Lots of water passed under that old bridge. Looking bad and blowing the dust off, it’s interesting to see how things have changed.
I’d not say progressed; like any other period in human existence, we’ve moved a ways forward and slid some back.
In going through old files, I found a clipping from a newspaper – a real, dead-tree, paper-printed document that let people know a little about events in their localities before the advent of digital media. The pre-GWOT coppers (by around 20 years and change) weren’t wearing external vest carriers, electronic-discharge restraint devices, nor a box+ of ammo between the cargo hold in the gun plus spares.
It’s a clean look, less junk. Looking carefully at the non-digital image I have of this shot, I can see the Condition-1 Colt Government Model, customized by Bud Price of the Western Gun Exchange, in Miami, OK. The gun has a BOMAR rear sight, ramped front sight, blue slide over a hand checkered, hard-chromed frame. I believe he inscribed “PRICE” on the bottom rear of the slide on the inside.
There’s also the loop of a sap visible, carried “AIWB,” if you don’t mind.
That seems like such a short leap to a double-stack 1911-ish 9mm single-action hammer-fired pistol, as seems so popular today.

Along with the passage of time is the passage of friends. The image above is one of Marty Hayes at the American Society of Law Enforcement Trainers event in Mobile Alabama. He did a set on their master-level standards and people got to try their hand at it – individually.
If you want to know what pressure is, that’s it.

A way of looking back and making sense of the past is from artifacts. This is a second-gen GLOCK 17, marked for the Kansas Bureau of Alcohol Beverage Control. Having been retired, the gun was purchased by a then-employee who went on to carry it during a stint working narcotics in a sheriff’s department.
When fired on the range one qualification, it seemed a bit sluggish and my friend Mike Rafferty opened it up. It appeared that it hadn’t had an annual inspection in a decade or so and that it lacked “updated” parts. Mike fixed that, cleaned it and the gun continued on.

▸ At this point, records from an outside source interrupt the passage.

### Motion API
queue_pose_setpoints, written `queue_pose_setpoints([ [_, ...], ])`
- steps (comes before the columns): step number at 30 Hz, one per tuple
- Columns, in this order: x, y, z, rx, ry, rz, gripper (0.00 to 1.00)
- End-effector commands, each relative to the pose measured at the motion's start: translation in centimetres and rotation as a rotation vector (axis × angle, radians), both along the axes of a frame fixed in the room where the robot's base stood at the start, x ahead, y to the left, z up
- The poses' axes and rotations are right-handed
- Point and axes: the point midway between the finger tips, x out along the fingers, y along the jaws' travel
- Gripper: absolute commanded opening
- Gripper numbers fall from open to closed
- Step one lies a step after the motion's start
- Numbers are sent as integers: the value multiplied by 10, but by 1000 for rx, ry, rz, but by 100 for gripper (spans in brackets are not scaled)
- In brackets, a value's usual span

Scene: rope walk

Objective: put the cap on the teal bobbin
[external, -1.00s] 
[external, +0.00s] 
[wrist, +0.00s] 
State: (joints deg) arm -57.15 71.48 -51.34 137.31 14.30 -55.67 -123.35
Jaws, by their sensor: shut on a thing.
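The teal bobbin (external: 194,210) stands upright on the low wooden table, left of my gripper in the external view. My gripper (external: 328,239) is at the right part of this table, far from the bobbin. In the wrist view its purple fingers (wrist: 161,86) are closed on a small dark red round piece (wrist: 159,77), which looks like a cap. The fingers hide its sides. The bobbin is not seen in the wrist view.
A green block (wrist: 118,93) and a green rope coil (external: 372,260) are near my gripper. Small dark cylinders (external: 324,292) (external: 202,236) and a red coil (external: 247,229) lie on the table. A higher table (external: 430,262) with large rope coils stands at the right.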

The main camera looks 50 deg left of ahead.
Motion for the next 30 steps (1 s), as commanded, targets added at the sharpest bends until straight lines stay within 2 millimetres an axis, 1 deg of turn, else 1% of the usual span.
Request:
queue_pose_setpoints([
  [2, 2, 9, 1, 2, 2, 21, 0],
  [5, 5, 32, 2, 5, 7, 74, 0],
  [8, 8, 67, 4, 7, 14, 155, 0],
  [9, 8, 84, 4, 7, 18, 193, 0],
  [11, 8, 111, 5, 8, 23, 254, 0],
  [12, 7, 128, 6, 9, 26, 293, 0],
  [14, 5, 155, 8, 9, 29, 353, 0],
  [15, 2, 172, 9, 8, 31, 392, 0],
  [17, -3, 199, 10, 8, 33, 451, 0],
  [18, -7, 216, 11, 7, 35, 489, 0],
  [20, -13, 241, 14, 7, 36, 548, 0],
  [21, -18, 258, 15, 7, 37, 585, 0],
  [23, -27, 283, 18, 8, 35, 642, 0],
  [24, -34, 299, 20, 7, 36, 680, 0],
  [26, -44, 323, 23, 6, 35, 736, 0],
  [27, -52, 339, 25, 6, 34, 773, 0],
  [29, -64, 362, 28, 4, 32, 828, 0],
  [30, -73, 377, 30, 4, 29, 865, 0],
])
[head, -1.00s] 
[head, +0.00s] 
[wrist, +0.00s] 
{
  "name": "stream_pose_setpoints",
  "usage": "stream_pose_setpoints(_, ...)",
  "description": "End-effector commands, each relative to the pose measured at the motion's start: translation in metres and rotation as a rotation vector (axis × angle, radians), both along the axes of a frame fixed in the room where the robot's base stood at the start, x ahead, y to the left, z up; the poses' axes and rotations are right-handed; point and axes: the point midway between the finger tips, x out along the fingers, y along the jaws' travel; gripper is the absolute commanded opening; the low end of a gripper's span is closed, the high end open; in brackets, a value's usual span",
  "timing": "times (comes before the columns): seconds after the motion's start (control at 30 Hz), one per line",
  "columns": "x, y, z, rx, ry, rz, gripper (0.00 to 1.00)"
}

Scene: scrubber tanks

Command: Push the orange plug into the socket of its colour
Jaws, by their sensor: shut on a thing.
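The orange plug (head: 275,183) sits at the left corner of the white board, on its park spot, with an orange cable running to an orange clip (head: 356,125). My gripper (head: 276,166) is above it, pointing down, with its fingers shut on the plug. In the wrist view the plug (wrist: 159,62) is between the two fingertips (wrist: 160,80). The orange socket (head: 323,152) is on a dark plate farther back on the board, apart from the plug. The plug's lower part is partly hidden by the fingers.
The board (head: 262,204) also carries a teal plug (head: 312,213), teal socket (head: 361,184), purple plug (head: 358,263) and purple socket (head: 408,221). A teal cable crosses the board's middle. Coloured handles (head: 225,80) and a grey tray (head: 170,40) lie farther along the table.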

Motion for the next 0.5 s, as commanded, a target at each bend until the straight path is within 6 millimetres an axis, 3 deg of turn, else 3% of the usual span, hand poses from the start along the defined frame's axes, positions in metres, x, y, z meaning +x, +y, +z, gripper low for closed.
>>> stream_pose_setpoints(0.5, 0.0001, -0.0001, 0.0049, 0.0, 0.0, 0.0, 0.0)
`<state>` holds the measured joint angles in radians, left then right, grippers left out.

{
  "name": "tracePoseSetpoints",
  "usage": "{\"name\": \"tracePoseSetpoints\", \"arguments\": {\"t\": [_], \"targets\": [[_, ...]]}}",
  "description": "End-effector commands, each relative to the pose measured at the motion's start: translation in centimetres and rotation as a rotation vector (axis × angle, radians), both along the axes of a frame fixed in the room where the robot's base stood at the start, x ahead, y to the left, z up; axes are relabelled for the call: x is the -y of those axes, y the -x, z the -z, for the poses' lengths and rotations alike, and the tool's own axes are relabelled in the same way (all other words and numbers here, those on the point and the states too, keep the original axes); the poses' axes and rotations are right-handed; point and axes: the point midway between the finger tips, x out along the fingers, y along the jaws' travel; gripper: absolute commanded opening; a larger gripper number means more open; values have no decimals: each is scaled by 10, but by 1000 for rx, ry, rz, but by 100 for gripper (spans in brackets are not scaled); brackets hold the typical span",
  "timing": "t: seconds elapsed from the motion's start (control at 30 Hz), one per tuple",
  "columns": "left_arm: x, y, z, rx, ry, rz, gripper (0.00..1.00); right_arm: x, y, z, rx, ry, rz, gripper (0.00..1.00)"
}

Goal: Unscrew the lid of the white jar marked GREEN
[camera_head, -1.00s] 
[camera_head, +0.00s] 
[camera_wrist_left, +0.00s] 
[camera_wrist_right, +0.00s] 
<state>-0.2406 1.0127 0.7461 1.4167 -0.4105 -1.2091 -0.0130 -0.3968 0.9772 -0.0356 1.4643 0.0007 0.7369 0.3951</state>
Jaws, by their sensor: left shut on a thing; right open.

When gun companies re-use names of classic products they made before, it gets confusing. At the top of the image is a Chief’s Special – a “real” one, Model 36, square-butt 38 Special. That was the kind of Chief’s Special I’d been used to – so named because IACP was asked to name the new five-shot 38 back in the 1950s.
The gun below it in that image is the CS45 “Chief’s Special.” A low-capacity, lightweight pistol that came out late in the Third Generation of S&W DA autos, we looked at it as a compact form of our issued S&W M4506-1 pistols carried in uniform. It appeared close to the end of our time with the S&W autos and was never adopted.

A Combat Magnum is still being made, this one a 3" M19 Performance Center Carry Comp. Some ideas are just too good to pass away.
Finally, back to my first cop job, a press clipping from when I was caught assisting the ambulance – the city police ran the ambulance in those days - by a local reporter.
Looking at the photo, I see a six-inch revolver in that holster – a Smith & Wesson Combat Magnum. The holster, a Bianchi high-ride, left the trigger exposed.
We didn’t know any better.
The gun, I well recall, was loaded with Winchester 125gr. JHP 357 Magnum ammo. It was backed up by a pair of speed loaders and a pocketed Bianchi Speed Strip with six rounds of 357 Magnum KTW ammo. That was before CBS decided they were “cop killers.”
No optics, no patrol rifles. There was a Remington 870 shotgun with 00Buck in the car. It was in a locking rack overhead on front of the barrier between front seat and back.
I’m not saying they were the good old days – it wasn’t the land of milk and honey - but those days are a part of history. And what you have now is built on it.